Pill testing? or Dog whistling?

It’s becoming another repetitive narrative – with every passing festival, more deaths, and further calls for the implementation of pill testing. The Berejiklian state government appears firm in their stance against pill testing – and for a state government – it is probably with good reason. It’s all too easy for a minority government or independent candidate to throw around these ideas and call for changes – they have none of the responsibility and all of the kudos. The difficulty with implementing such changes for a majority state government is that it erodes the rights of the NSW police force and undermines their ability to do their job (that is, lay charges and issue fines for drug possession), not to mention that the semi-decriminalisation of drugs is a slippery slope. It’s an interesting conundrum for the government, and like all social issues, people are playing on people’s emotions surrounding the continued deaths in order to support their own political agenda.
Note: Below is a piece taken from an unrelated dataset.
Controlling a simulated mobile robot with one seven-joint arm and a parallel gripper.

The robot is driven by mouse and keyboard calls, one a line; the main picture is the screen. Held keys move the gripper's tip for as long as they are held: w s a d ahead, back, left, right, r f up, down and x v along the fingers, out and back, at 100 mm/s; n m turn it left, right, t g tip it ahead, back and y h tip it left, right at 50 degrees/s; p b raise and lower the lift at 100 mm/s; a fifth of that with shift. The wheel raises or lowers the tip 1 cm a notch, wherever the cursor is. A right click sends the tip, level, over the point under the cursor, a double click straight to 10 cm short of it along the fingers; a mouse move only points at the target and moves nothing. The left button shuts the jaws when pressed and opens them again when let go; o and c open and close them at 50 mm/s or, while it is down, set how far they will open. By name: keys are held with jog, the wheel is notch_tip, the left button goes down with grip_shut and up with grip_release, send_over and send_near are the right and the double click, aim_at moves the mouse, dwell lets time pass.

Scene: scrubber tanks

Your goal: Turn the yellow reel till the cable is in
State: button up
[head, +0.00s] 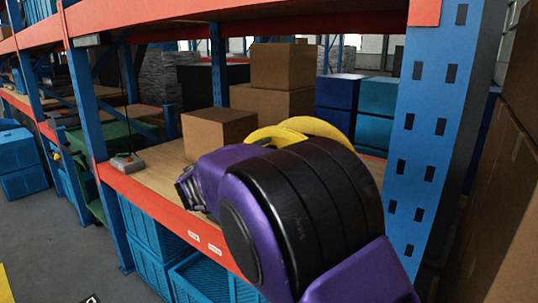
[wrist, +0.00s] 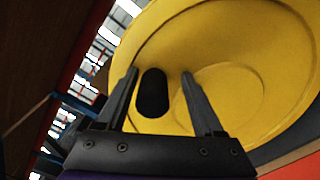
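The yellow reel (head: 312,126) stands on the shelf in the head view, mostly hidden behind my purple and black arm. In the wrist view the reel (wrist: 225,60) fills much of the picture, with a round raised disc at its middle. A black rounded handle (wrist: 152,93) shows against its face. My gripper (wrist: 161,74) is open, with one finger on each side of the handle and a visible gap on both sides. How far the fingers reach along the handle is unclear. I cannot make out the reel's cable in either view.
Cardboard boxes (head: 218,131) stand on the wooden shelf behind my arm. A blue rack post (head: 430,130) rises close on the right. A small grey device (head: 128,162) sits at the shelf's left end. Blue crates (head: 150,262) fill the space below. Open floor lies left.

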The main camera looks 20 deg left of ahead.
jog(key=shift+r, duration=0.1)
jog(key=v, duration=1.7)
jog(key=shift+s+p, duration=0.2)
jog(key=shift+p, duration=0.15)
The pill testing argument seems, on the face of it, to be a genuine attempt to prevent festival deaths, does it not? After all, any story which relates to the emotional deaths of teenagers and 20-somethings must never be questioned for its sincerity, right? There is, however, a much more simple and effective solution to the problems we face with regard to drug-related festival deaths – but surprisingly (or not so much) it has failed to be discussed.

The solution most beneficial to both the festival goers, the festival management and the state government would be to give police the power to undertake random drug tests during festivals and issue on the spot fines and criminal charges for anyone found to be affected or under the influence of illicit drugs at festivals. Fines should be harsh – after-all, your main objective is to stop drug related deaths, right? Anyone found to be under the influence of illicit drugs should also be removed from the festival. This is a means of prevention and much more effective than simply telling people to not take drugs in the first place.

Drug tests like this are routine, fast and economical – requiring no upskilling of police, no burden of cost to the taxpayer or the government, and no semi-decriminalisation of drugs. It’s a win for those who want to stop festival deaths, a win for the tax payer and a win for the government. Win, win, win. This is not to mention the obvious inability for people to avoid detection by taking drugs prior to the festival, or the inability for people to simply take too many drugs and overdose. But its only a win if that IS actually the true intent of your outcry.

So why is the social media narrative oblivious to this obvious solution? It seems clear that pill testing is a push for the start of decriminalisation of drugs, rather than a legitimate attempt to legislate changes in order to save lives – again, its people fuelling their political agenda with fresh deaths of young festival goers. While there is nothing wrong with having a view FOR the decriminalisation of drugs, the problem seems to lie with many people’s inability to reveal their true biases and true feelings toward the nature of drugs at festivals. Indeed, for festival promoters, it is a difficult line to say that you would prefer the decriminalisation of drugs. So, they preach pill testing as a means of making people feel safe about drugs, while really enabling people to securely bring drugs inside the festival gates and within the law.

People need to be consistent with their views and at least attempt to try to recognise their biases. If people actually care about festival related deaths, why push an issue that won’t actually stop people taking drugs like pill testing and will be far less likely to pass through any government of the day? Why not focus energy toward real solutions that provide real benefits to festival goers with a much higher potential for bipartisan agreement? If they care more about the decriminalisation of drugs, be open about it and push that as your agenda instead of attempting to hide behind a campaign that rallies off the people’s emotions. Festivals too need to take some kind of responsibility for these deaths occurring at festivals as it is absolutely clear that a culture of drug consumption is rife within festivals.